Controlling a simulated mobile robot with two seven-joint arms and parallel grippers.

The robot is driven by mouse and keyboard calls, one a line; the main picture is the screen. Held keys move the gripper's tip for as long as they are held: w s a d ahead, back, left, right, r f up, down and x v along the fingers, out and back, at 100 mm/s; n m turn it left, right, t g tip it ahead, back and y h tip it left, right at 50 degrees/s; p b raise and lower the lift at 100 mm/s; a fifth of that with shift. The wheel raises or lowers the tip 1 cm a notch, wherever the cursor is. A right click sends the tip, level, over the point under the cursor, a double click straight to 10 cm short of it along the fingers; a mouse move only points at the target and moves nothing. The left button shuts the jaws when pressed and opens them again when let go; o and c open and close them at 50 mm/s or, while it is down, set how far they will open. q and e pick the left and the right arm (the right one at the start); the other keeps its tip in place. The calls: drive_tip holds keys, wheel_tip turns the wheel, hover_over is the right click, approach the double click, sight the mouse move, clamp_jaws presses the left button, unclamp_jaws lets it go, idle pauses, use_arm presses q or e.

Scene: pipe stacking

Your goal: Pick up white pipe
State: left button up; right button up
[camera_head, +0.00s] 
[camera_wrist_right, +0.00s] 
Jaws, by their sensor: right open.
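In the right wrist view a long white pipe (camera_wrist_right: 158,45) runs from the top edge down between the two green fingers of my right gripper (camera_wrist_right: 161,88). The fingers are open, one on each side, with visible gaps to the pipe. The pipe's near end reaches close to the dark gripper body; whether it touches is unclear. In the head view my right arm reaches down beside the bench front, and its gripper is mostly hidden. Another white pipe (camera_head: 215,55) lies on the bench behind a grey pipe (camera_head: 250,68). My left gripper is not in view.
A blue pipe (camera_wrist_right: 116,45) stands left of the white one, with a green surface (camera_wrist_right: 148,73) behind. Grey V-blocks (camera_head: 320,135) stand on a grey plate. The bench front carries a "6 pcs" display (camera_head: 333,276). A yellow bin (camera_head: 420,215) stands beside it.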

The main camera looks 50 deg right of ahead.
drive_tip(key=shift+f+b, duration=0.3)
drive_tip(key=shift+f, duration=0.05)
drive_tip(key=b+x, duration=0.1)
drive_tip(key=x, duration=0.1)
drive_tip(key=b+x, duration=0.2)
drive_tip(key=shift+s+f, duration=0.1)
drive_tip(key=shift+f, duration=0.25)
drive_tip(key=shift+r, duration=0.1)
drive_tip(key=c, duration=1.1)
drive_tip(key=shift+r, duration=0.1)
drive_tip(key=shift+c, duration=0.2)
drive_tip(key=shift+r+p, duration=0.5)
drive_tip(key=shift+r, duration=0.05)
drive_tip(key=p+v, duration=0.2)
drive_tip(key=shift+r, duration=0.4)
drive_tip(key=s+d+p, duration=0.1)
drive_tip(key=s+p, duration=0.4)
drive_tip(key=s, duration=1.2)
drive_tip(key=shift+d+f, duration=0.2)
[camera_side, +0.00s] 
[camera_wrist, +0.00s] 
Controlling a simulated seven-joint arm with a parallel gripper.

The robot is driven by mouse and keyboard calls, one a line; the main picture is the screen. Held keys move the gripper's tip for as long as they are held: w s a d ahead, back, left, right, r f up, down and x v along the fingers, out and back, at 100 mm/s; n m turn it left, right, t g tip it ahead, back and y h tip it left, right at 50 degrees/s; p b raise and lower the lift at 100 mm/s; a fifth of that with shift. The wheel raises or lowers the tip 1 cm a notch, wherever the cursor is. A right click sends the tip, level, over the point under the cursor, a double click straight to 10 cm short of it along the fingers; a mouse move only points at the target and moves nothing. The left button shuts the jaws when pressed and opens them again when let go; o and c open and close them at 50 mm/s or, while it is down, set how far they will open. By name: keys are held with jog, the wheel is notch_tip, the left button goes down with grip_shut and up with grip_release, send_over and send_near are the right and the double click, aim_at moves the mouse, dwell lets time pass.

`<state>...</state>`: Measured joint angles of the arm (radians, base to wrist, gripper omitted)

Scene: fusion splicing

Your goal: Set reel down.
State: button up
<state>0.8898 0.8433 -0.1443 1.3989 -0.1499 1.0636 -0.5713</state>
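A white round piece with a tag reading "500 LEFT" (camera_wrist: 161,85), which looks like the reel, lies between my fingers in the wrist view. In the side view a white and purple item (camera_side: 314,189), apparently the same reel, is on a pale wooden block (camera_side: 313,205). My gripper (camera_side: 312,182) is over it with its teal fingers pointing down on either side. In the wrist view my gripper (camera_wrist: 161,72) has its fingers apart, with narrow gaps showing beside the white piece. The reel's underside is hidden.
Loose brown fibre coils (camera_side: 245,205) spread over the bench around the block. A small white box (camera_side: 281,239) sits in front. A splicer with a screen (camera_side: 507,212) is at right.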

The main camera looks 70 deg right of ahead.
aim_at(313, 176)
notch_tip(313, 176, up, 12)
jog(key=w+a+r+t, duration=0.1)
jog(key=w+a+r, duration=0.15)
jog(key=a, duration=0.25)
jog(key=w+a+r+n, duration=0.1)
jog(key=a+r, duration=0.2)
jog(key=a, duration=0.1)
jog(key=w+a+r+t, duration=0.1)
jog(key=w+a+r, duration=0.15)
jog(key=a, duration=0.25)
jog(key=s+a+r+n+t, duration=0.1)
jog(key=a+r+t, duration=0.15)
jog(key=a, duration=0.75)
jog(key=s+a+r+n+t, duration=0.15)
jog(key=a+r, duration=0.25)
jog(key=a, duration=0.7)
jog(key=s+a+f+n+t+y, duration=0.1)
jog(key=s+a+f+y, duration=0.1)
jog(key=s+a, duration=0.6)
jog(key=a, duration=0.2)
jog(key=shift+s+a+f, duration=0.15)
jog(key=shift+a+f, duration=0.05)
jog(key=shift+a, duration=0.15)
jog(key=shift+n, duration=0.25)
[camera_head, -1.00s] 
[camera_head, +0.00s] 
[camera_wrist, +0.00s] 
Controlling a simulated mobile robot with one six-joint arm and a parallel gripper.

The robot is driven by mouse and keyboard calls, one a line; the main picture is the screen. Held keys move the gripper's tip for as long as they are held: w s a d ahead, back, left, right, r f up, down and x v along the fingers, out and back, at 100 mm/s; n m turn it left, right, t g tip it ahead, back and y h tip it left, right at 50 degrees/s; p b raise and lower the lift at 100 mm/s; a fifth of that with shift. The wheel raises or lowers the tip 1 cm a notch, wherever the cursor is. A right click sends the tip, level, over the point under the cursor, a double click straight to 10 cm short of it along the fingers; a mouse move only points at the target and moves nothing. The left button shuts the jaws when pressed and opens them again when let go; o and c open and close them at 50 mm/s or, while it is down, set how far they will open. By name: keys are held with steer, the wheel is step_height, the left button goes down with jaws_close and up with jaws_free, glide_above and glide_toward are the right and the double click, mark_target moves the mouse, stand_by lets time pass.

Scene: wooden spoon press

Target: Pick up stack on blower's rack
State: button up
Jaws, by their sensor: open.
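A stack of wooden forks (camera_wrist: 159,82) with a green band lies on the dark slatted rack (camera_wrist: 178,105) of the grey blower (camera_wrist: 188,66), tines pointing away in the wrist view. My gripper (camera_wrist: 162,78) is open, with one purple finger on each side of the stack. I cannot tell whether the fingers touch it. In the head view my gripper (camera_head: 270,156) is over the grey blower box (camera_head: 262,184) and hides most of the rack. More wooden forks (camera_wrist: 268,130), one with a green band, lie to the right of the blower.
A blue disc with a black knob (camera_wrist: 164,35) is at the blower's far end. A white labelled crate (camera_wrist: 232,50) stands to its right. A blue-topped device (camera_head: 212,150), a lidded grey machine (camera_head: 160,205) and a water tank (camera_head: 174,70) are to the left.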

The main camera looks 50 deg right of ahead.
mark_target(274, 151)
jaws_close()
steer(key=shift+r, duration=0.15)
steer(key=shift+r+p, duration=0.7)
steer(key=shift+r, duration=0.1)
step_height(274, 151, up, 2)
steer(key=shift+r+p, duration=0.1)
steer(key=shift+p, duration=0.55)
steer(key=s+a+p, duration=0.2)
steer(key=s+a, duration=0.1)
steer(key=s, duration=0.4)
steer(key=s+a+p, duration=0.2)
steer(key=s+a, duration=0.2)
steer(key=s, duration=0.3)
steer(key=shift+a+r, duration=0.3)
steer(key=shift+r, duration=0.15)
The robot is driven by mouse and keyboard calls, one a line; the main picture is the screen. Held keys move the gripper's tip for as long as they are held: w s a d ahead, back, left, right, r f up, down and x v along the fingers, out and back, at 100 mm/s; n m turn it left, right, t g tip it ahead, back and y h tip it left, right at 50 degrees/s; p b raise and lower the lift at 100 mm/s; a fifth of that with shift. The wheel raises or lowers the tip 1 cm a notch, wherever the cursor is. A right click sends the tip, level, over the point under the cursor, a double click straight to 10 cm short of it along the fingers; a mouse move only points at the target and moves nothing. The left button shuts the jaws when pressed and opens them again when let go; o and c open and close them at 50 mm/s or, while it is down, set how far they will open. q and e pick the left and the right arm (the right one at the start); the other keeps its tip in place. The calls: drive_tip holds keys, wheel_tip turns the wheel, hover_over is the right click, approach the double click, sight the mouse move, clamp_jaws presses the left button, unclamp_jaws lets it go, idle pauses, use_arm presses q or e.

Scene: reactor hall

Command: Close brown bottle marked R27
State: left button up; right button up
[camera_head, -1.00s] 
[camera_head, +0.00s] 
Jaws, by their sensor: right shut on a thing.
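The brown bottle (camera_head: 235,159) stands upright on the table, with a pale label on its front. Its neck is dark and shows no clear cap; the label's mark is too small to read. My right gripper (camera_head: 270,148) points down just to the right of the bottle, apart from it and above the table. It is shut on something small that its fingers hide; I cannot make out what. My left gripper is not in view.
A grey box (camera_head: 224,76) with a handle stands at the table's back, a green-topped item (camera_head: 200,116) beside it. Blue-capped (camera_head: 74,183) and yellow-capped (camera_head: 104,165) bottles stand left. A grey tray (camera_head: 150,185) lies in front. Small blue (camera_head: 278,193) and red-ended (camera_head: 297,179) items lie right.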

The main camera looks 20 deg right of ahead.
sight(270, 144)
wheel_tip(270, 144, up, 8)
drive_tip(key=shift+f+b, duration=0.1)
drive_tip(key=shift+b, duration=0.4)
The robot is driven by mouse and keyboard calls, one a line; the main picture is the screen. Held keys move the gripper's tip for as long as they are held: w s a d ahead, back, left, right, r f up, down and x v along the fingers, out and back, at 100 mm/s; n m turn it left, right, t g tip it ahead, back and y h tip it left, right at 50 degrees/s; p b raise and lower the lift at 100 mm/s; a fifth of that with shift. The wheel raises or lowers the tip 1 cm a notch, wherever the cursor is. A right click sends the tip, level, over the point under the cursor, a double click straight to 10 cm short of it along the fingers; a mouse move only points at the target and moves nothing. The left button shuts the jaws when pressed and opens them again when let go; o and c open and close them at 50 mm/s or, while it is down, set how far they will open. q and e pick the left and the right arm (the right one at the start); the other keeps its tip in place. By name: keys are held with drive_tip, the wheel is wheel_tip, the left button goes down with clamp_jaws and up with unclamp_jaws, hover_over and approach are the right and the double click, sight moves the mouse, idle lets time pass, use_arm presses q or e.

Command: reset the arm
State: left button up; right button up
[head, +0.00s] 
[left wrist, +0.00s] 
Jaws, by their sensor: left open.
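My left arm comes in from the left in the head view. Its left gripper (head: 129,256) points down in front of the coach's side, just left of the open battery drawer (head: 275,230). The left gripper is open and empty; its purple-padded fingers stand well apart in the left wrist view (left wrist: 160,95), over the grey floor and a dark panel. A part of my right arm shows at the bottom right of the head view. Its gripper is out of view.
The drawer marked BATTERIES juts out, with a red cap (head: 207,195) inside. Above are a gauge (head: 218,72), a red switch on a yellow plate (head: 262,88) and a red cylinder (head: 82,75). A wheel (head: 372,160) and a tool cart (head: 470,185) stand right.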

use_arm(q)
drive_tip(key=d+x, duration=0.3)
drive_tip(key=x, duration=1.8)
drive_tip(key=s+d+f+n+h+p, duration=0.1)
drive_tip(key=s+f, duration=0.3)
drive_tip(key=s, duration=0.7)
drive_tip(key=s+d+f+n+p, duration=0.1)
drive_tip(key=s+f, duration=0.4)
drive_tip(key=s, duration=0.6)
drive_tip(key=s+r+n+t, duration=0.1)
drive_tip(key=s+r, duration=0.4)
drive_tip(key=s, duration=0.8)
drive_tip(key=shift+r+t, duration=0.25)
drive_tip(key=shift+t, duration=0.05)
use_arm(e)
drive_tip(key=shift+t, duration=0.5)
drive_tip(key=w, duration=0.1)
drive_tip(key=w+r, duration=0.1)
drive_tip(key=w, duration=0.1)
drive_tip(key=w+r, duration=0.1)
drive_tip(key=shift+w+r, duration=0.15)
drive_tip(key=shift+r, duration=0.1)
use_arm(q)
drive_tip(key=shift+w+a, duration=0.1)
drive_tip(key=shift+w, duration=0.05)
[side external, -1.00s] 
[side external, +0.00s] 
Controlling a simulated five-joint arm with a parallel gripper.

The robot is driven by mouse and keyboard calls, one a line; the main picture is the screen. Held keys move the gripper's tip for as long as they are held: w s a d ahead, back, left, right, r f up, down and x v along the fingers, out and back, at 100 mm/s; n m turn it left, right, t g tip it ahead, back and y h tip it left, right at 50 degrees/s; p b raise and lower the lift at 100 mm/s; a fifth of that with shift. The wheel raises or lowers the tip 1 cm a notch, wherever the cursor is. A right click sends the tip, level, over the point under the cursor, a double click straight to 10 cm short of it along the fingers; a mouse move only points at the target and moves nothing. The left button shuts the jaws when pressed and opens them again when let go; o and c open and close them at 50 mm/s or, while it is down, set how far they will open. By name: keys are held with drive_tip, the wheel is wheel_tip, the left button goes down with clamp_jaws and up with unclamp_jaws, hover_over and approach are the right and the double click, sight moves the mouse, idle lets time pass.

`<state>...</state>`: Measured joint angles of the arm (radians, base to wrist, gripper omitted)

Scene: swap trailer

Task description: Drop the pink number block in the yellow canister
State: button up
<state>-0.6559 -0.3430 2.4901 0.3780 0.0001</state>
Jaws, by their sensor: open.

■ GOAL ■
A number is the only answer here: how many lines of the material above contain "joint"?

■ THE SOLUTION ■
6